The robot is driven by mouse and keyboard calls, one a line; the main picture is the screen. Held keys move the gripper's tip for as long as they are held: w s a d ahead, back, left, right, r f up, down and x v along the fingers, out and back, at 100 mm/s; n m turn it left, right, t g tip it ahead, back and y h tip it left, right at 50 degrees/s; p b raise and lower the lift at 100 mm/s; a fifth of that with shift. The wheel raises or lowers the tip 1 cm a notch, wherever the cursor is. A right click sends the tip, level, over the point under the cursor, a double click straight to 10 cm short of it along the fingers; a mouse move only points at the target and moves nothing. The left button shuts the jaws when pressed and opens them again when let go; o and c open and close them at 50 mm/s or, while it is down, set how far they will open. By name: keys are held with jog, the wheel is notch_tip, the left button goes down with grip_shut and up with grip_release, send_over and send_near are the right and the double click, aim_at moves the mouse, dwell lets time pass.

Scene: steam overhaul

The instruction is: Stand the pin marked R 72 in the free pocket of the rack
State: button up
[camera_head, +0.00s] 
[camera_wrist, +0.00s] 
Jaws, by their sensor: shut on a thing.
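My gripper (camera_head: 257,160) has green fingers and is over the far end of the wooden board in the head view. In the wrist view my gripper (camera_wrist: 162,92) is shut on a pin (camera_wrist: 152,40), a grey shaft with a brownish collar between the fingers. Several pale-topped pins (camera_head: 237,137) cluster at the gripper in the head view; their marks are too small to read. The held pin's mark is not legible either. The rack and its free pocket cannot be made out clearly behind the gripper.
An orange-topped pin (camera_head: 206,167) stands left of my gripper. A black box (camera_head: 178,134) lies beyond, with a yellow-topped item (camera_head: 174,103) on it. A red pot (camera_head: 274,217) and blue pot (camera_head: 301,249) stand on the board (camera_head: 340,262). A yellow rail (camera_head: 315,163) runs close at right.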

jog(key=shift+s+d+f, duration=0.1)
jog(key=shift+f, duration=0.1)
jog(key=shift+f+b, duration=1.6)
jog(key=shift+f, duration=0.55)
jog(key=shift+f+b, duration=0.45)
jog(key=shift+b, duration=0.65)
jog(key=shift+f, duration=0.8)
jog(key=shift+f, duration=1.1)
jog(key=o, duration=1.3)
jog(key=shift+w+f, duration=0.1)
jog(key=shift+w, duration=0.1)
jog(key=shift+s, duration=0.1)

::::::::::

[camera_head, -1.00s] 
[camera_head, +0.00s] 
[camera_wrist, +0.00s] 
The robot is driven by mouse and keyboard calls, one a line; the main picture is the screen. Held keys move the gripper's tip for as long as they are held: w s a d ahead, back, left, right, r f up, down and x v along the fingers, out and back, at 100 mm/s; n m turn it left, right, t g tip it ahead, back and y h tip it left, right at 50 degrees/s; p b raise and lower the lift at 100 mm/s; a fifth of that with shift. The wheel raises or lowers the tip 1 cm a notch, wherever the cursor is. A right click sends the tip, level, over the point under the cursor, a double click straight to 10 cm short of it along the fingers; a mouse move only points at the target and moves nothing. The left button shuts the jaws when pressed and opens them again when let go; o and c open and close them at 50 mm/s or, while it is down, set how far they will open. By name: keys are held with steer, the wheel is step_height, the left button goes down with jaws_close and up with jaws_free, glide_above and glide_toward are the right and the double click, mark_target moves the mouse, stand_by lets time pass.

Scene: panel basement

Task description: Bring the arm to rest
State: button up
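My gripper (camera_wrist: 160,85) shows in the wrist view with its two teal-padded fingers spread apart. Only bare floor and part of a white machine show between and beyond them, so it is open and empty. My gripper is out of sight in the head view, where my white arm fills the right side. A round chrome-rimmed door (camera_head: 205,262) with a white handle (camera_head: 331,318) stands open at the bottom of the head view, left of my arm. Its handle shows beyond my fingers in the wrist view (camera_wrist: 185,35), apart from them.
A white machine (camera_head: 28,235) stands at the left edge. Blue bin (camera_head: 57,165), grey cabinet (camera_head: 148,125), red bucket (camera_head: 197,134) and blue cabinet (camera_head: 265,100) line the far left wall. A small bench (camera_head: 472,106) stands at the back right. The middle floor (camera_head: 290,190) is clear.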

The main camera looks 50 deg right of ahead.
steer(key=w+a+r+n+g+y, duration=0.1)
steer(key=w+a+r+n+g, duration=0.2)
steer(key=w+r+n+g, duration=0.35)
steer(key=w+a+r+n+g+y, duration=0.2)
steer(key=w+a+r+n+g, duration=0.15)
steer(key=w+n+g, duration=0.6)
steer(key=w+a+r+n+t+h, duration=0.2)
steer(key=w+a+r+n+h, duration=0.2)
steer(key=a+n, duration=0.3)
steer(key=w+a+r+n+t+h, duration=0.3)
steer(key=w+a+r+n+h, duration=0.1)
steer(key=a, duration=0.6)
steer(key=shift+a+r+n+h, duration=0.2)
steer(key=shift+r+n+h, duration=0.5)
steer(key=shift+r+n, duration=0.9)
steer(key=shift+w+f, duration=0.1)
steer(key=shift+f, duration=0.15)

::::::::::

State how many lines include the string "Scene", and nothing more.

### Task answer
2